The selection by a Republican presidential nominee of a conservative running mate -- one who comes well endorsed and enthusiastically backed by the conservative base, the heart and soul and backbone of the GOP -- has now become critical to a GOP presidential nominee.

It is too easily forgotten these days what a ten-strike John McCain's selection of Sarah Palin was considered to be in the day. Enthusiasm and energy flowed into the McCain campaign -- a campaign lost not by the selection of Palin but by the economic blow-up that occurred weeks later, and McCain's response to that event. Not to mention McCain's flat refusal to go after then-Senator Obama and connect the dots on what Obama's background and associates would mean for the core beliefs of a potential Obama Administration. And, of course, the policies that would flow from that state of mind.

And there is one other truth about the Palin selection. Today Sarah Palin is a major force within the conservative movement, sought out by conservative candidates across the land for her endorsement if not a campaign fundraiser. But Sarah Palin is presumably not on the Romney list. Fair enough.

Marco Rubio, however, as the two aforementioned polls show quite vividly, is high atop the vice presidential list -- of conservatives. As are others.

And with reason.

As the selection of Richard Nixon and George H.W. Bush has demonstrated, the careers and influence of vice presidents can last literally the rest of their lives.
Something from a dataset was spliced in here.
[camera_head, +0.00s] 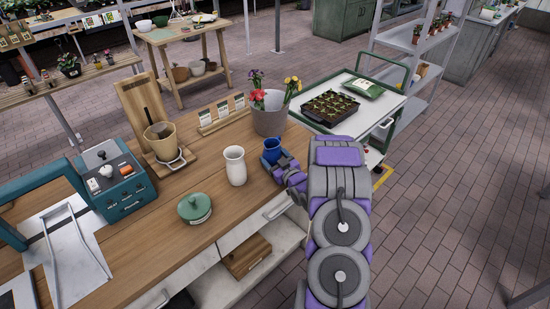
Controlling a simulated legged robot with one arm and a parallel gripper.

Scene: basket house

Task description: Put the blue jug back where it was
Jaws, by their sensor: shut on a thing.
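The small blue jug (272,146) is upright at the right side of the wooden counter (225,215), just in front of the grey flower bucket. My gripper (277,163) is at the jug's near side and shut on it. The fingers and the jug's lower part overlap, so I cannot tell whether its base touches the counter. My purple and grey arm hides the counter's right corner.
A wooden card holder (222,114) lies further back. A white trolley (372,117) with a seedling tray stands right.
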In tragedy, they are instantly president. Barring tragedy, they can become the heir apparent. To this moment, every time Dick Cheney clears his throat, conservatives and the larger world out there pay attention -- pro or con.

Will Mitt Romney pick Marco Rubio as his running mate? No idea.

But what conservatives will be looking for well beyond personality A, B, or C is the obvious central question: Has Mitt Romney taken care of the Conservative Succession?

As conservatives have learned the hard way in American history, the answer to this question has now become a really Big Deal.